## Begin Dataset extract
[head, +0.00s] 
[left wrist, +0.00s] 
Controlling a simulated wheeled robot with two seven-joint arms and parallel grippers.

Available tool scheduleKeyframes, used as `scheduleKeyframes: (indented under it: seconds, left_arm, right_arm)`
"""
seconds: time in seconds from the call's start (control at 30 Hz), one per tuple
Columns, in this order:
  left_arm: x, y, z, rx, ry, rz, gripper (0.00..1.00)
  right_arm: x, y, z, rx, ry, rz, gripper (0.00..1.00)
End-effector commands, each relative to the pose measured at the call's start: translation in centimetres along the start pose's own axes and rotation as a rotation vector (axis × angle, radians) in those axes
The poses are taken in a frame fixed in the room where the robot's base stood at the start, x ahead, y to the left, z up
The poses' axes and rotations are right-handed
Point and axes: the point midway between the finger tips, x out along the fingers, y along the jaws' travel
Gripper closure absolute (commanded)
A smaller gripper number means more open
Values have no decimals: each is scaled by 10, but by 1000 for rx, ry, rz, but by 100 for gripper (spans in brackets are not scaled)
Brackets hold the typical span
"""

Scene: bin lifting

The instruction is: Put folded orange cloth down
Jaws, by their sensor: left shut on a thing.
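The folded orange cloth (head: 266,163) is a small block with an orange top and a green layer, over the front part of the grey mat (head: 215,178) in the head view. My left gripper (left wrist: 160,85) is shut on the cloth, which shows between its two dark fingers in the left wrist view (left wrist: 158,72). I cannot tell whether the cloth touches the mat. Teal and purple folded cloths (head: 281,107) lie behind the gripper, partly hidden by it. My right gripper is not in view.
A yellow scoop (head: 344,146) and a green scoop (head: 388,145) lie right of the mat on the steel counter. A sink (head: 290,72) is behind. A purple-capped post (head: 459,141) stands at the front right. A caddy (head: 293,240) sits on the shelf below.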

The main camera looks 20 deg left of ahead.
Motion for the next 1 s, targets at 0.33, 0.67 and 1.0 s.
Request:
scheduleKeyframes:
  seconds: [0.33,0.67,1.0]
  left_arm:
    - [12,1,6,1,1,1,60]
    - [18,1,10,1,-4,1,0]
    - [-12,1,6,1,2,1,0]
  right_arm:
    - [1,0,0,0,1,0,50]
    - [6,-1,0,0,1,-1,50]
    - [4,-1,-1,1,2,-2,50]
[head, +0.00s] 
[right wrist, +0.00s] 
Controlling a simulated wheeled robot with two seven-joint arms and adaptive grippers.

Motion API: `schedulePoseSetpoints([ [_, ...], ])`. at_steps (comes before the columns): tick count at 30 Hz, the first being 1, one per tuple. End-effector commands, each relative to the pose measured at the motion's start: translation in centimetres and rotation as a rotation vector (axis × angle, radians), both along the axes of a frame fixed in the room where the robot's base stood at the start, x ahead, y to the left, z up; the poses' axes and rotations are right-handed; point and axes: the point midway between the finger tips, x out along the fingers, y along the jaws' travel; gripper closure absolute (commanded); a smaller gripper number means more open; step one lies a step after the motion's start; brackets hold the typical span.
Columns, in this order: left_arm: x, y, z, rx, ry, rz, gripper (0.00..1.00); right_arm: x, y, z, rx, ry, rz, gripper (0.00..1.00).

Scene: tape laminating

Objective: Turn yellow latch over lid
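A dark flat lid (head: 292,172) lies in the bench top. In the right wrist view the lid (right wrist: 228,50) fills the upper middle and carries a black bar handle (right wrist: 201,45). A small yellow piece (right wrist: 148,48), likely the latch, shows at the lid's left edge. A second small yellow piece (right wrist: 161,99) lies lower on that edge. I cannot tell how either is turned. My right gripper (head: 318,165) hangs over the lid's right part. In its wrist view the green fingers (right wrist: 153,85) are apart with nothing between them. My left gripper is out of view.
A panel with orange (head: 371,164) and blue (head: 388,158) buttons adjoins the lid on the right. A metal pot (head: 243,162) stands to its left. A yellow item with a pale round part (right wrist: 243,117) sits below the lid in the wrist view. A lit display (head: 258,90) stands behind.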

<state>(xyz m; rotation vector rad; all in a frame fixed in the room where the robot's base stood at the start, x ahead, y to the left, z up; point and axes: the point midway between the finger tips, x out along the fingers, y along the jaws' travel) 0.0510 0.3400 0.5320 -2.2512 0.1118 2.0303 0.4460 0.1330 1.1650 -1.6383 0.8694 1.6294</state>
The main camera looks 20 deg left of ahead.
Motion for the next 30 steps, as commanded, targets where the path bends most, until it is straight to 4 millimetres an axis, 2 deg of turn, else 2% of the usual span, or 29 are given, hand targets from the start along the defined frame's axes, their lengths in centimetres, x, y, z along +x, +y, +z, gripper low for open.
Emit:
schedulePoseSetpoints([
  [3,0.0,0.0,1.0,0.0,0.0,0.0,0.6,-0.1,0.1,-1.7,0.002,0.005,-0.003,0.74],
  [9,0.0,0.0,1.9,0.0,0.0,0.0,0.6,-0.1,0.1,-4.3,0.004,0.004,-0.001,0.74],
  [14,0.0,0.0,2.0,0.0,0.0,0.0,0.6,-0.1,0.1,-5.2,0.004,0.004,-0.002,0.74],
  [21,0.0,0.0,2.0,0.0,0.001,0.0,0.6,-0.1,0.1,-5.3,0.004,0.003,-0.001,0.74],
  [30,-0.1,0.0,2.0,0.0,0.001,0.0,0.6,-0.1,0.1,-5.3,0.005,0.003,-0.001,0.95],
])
## End Dataset extract
Exercise description
Pick out every line above that holds the word "this" and copy it.

Result
Columns, in this order:
Columns, in this order: left_arm: x, y, z, rx, ry, rz, gripper (0.00..1.00); right_arm: x, y, z, rx, ry, rz, gripper (0.00..1.00).

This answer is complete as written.